L’Internet of Things -IoT- gagne de plus en plus de place dans nos vies chaque année. Montres, caméras, balances ou encore alarmes sont des exemples d’objets que l’on peut trouver dans cet écosystème qu’est l’IoT. Lorsque l’on prend conscience de l’omniprésence de ces appareils autour de nous, la question de la sécurité de ces derniers s’impose forcément. La conception de ces mini-ordinateurs est-elle pensée pour les sécuriser contre des attaques qui peuvent permettre d’en prendre le contrôle voir même d’accéder à nos données personnelles ?
Dans ce premier article sur la sécurité de l’IoT, nous allons nous intéresser à la caméra connecté Tapo C200 de TP-LINK. Cet appareil coûte une trentaine d’euros et promet un accès et une gestion facile des flux vidéo via une application mobile. Nous allons nous intéresser à la question : Comment sont stockées nos données dans cet appareil ?

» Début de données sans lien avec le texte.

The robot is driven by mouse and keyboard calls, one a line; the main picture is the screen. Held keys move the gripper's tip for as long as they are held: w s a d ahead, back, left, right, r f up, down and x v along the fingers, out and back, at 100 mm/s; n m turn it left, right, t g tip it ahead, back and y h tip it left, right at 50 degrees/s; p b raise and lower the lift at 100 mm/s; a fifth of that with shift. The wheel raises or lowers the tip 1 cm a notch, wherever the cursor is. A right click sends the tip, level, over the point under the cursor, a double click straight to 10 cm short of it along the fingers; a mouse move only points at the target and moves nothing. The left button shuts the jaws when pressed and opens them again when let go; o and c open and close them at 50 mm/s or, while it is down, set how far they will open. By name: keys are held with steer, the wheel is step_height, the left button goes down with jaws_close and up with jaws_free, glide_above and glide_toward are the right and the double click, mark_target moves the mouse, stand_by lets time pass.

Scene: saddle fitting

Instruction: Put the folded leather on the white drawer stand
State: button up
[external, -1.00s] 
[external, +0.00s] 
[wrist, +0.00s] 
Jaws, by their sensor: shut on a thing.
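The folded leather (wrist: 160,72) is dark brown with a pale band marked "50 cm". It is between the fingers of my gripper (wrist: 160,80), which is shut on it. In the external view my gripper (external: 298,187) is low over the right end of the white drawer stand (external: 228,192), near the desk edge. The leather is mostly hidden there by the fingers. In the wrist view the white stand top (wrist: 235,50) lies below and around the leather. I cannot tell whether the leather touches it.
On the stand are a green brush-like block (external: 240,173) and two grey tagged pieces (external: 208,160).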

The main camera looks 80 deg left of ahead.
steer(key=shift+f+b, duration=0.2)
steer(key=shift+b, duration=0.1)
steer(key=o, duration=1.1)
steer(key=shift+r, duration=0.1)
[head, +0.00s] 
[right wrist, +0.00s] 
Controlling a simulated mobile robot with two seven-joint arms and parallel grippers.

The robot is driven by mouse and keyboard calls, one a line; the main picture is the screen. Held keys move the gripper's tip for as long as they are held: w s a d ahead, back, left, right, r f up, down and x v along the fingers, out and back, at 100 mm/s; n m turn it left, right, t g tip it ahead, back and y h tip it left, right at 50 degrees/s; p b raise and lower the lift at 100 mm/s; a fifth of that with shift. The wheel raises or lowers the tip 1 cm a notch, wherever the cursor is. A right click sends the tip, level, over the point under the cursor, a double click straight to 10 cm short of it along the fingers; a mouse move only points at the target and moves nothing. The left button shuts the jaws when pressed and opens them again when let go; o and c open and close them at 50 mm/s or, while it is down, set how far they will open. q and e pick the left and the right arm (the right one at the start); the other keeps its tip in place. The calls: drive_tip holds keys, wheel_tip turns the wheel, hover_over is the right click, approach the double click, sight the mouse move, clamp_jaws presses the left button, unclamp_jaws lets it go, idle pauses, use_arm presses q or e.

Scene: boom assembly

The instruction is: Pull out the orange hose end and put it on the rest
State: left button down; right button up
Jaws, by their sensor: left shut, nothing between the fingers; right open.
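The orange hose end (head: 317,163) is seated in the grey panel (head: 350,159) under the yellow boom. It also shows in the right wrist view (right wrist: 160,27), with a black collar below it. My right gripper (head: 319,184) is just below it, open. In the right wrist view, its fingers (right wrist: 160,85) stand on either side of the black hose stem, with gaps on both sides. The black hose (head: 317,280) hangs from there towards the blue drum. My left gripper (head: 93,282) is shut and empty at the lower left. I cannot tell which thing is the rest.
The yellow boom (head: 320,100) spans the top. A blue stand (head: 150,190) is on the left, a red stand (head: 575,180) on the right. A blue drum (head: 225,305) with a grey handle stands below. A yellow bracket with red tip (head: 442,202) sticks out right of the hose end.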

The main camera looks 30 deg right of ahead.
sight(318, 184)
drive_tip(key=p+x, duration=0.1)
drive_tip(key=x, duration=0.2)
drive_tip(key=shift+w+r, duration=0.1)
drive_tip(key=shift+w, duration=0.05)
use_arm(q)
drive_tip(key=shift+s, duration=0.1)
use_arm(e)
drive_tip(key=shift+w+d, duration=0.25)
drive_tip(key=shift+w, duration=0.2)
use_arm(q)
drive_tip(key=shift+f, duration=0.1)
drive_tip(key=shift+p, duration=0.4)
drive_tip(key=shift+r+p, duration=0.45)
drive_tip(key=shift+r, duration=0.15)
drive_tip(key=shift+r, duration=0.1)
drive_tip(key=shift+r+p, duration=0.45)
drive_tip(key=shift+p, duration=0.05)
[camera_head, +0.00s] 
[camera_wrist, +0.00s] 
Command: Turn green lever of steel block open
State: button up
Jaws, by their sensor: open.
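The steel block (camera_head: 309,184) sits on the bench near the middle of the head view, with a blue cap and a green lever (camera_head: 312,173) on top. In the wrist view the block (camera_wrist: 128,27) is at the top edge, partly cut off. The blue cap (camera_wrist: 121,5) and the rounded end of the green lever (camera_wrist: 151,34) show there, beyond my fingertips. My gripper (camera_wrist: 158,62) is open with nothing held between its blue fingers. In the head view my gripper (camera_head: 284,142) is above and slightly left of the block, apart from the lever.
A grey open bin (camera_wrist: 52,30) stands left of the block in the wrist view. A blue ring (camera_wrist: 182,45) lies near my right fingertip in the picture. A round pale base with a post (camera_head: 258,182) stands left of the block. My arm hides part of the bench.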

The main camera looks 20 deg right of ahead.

Architecture de notre environnement de test
La démarche entreprise lors de nos recherches est similaire à celle que l’on suivrait lors d’un test d’intrusion. Tout d’abord, nous récupérons un maximum d’informations, de manière passive puis active. Nous étudions ensuite chaque point d’entrée, avec pour but principal d’obtenir les privilèges les plus élevés sur la caméra pour ensuite analyser plus aisément son fonctionnement.
Au niveau de notre environnement de test, tous nos appareils sont connectés à un même réseau Wifi. La caméra a été mise à jour dans sa dernière version lors de sa configuration via l’application mobile proposée par TP-LINK.
Récupération de données techniques
Sans même déballer notre nouveau gadget, quelques recherches sur Internet nous permettent de récupérer des ressources intéressantes. Parmi elles, l'identifiant FCC du modèle US de la caméra qui nous permet, notamment, d’avoir une vue théorique du circuit imprimé. Cependant, le modèle testé par l’organisme FCC peut différer de celui utilisé pour la rédaction de cet article. Nous identifions aussi des articles de recherches effectués sur des modèles antérieurs au notre qui nous seront bien utiles.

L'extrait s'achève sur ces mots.